Algorithm to find peaks in 2D array

2019-04-04 19:01发布

问题:

Let's say I have a 2D accumulator array in java int[][] array. The array could look like this:

(x and z axes represent indexes in the array, y axis represents values - these are images of an int[56][56] with values from 0 ~ 4500)

or

What I need to do is find peaks in the array - there are 2 peaks in the first one and 8 peaks in the second array. These peaks are always 'obvious' (there's always a gap between peaks), but they don't have to be similar like on these images, they can be more or less random - these images are not based on the real data, just samples. The real array can have size like 5000x5000 with peaks from thousands to several hundred thousands... The algorithm has to be universal, I don't know how big the array or peaks can be, I also don't know how many peaks there are. But I do know some sort of threshold - that the peaks can't be smaller than a given value.

The problem is, that one peak can consist of several smaller peaks nearby (first image), the height can be quite random and also the size can be significantly different within one array (size - I mean the number of units it takes in the array - one peak can consist from 6 units and other from 90). It also has to be fast (all done in 1 iteration), the array can be really big.

Any help is appreciated - I don't expect code from you, just the right idea :) Thanks!


edit: You asked about the domain - but it's quite complicated and imho it can't help with the problem. It's actually an array of ArrayLists with 3D points, like ArrayList< Point3D >[][] and the value in question is the size of the ArrayList. Each peak contains points that belong to one cluster (plane, in this case) - this array is a result of an algorithm, that segments a pointcloud . I need to find the highest value in the peak so I can fit the points from the 'biggest' arraylist to a plane, compute some parameters from it and than properly cluster most of the points from the peak.

回答1:

He's not interested in estimating the global maximum using some sort of optimization heuristic - he just wants to find the maximum values within each of a number of separate clusters.

These peaks are always 'obvious' (there's always a gap between peaks)

Based on your images, I assume you mean there's always some 0-values separating clusters? If that's the case, you can use a simple flood-fill to identify the clusters. You can also keep track of each cluster's maximum while doing the flood-fill, so you both identify the clusters and find their maximum simultaneously.

This is also as fast as you can get, without relying on heuristics (which could return the wrong answer), since the maximum of each cluster could potentially be any value in the cluster, so you have to check them all at least once.
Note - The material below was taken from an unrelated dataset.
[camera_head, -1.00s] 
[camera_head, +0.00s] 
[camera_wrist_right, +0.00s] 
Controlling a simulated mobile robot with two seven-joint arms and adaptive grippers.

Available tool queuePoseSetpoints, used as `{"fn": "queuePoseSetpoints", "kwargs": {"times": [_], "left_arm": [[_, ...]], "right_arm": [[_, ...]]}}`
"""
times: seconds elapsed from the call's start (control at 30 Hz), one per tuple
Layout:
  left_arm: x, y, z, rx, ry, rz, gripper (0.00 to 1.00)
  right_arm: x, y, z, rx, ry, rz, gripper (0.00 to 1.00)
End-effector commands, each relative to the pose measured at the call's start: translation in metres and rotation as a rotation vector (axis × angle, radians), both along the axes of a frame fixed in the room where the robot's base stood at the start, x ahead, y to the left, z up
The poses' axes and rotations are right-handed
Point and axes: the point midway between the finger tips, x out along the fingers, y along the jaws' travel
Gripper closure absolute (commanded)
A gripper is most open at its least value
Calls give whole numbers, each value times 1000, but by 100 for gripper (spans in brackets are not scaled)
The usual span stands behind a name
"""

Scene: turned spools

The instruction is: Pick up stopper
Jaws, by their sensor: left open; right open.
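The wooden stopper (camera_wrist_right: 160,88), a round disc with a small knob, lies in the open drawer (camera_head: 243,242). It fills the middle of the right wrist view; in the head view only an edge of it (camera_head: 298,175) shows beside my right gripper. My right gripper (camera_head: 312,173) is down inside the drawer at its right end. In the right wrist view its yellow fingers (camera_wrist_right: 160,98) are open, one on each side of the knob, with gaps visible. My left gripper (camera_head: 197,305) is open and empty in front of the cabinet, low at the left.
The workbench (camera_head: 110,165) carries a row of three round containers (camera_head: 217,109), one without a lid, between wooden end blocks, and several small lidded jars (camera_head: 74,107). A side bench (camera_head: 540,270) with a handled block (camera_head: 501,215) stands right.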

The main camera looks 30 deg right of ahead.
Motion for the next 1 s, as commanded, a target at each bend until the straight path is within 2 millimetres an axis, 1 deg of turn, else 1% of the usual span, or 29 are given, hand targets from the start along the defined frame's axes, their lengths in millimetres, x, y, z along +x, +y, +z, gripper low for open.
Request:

Note that this will iterate through every item in the array. This is also necessary, since (from the information you've given us) it's potentially possible for any single item in the array to be its own cluster (which would also make it a peak). With around 25 million items in the array, this should only take a few seconds on a modern computer.



回答2:

This might not be an optimal solution, but since the problem sounds somewhat fluid too, I'll write it down.

  1. Construct a list of all the values (and coordinates) that are over your minimum treshold.
  2. Sort it in descending order of height.
  3. The first element will be the biggest peak, add it to the peak list.
  4. Then descend down the list, if the current element is further than the minimum distance from all the existing peaks, add it to the peak list.

This is a linear description but all the steps (except 3) can be trivially parallelised. In step 4 you can also use a coverage map: a 2D array of booleans that show which coordinates have been "covered" by a nearby peak.

(Caveat emptor: once you refine the criteria, this solution might become completely unfeasible, but in general it works.)



回答3:

Simulated annealing, or hill climbing are what immediately comes to mind. These algorithms though will not guarantee that all peaks are found.

However if your "peaks" are separated by values of 0 as the gap, maybe a connected components analysis would help. You would label a region as "connected" if it is connected with values greater than 0(or if you have a certain threshold, label regions as connected that are over that threshold), then your number of components would be your number of peaks. You could also then do another pass of the array to find the max of each component.

I should note that connected components can be done in linear time, and finding the peak values can also be done in linear time.